Pumpkin Curry Soup


Ready for Halloween?


This hearty soup, served with a salad and some crusty bread, will prepare trick-or-treaters for their annual fright-night activities. Easy to make, it’s sure to be the hit of any home or office Halloween party. All of the ingredients are available at your local natural and organic food store.

Pumpkin Curry Soup

Makes 6 servings

2 tablespoons butter or margarine
1 cup (1 small) chopped onion
2 large cloves garlic, finely chopped
1½ teaspoons curry powder
1/2 teaspoon salt
1/4 teaspoon ground white pepper
3 cups chicken broth
1 can (15 ounces) pumpkin puree
1 can (12 fluid ounces) evaporated milk

  1. Melt butter in large saucepan over medium-high heat.
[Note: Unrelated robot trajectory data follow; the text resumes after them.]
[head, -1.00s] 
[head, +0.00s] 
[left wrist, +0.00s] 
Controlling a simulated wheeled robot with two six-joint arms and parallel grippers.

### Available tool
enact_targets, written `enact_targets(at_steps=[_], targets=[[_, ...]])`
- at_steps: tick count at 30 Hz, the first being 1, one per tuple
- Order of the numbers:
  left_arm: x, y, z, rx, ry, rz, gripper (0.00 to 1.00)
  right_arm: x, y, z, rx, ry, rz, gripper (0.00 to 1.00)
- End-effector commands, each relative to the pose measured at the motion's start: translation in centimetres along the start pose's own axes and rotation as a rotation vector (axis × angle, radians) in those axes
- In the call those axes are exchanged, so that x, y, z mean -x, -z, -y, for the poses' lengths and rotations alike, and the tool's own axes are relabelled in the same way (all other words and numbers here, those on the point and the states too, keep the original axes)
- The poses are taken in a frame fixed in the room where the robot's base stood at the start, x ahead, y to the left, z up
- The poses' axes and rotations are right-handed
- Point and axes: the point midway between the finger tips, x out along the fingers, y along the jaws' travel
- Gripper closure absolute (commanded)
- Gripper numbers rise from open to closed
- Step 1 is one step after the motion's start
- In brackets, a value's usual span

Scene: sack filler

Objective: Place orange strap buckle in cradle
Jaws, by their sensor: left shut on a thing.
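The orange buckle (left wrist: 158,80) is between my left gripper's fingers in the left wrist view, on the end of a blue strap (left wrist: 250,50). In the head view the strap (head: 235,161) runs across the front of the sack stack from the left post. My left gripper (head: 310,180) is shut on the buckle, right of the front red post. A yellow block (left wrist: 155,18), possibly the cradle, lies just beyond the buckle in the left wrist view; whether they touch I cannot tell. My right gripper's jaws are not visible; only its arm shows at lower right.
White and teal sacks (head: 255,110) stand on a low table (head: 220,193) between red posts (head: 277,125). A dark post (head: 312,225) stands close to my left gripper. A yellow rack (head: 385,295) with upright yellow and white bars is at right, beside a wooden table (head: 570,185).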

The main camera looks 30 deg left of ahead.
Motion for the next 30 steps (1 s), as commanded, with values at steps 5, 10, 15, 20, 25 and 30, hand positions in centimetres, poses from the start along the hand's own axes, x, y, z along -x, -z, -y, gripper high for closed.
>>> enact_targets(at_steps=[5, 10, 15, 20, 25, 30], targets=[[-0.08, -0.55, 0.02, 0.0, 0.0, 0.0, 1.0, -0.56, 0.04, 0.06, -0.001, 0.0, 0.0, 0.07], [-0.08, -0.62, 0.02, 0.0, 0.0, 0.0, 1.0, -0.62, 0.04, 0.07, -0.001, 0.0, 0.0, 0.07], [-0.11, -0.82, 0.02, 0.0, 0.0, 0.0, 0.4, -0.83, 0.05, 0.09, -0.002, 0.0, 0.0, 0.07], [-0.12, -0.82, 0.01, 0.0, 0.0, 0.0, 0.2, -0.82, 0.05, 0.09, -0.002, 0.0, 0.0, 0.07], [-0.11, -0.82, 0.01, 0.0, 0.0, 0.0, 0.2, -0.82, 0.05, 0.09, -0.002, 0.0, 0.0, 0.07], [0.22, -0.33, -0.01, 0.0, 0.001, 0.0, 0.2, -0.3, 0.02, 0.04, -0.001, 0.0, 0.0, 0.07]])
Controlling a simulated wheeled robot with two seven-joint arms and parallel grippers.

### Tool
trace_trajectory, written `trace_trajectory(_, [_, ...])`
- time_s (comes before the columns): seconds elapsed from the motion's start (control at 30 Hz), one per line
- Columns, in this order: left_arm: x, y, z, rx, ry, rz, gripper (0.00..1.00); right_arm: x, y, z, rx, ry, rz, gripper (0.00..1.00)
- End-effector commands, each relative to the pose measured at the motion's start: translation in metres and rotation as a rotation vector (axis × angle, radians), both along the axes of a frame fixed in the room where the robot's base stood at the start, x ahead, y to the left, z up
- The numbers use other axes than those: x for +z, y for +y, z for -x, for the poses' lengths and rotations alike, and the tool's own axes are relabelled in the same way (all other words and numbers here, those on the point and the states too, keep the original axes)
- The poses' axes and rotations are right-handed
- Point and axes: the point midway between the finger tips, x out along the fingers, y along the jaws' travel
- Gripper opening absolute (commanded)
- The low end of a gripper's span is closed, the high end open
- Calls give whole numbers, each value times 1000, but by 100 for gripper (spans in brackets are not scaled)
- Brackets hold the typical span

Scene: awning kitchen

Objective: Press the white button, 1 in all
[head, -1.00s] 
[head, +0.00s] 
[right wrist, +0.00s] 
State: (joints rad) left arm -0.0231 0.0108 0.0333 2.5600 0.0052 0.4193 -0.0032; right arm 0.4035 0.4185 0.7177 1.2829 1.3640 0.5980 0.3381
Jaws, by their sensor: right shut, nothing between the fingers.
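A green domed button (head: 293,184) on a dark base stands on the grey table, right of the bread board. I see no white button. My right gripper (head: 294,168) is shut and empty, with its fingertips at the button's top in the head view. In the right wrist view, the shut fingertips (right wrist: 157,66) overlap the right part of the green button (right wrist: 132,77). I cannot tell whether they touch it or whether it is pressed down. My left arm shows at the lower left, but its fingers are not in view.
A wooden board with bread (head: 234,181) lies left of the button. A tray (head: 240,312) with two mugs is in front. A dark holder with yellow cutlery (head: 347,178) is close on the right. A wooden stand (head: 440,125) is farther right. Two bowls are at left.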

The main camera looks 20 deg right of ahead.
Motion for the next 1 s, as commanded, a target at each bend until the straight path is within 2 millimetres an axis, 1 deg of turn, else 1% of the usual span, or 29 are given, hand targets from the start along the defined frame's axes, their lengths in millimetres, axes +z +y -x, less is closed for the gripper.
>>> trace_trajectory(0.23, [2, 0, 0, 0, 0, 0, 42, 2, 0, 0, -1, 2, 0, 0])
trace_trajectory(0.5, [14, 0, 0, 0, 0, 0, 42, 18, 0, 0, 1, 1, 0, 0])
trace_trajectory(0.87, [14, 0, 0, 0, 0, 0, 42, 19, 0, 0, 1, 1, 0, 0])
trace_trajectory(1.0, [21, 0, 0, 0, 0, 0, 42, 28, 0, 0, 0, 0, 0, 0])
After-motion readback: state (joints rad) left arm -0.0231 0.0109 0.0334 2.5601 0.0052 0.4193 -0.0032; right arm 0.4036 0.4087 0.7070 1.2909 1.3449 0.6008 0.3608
Add onion and garlic. Cook, stirring frequently, 2 to 3 minutes or until tender. Stir in curry powder, salt and pepper; cook 1 minute.
  2. Add broth and pumpkin; bring to boil. Reduce heat to low; cook, stirring occasionally, 15 to 20 minutes.
  3. Stir in evaporated milk. Transfer mixture to food processor or blender (in batches, if necessary); cover. Blend until smooth. Serve warm.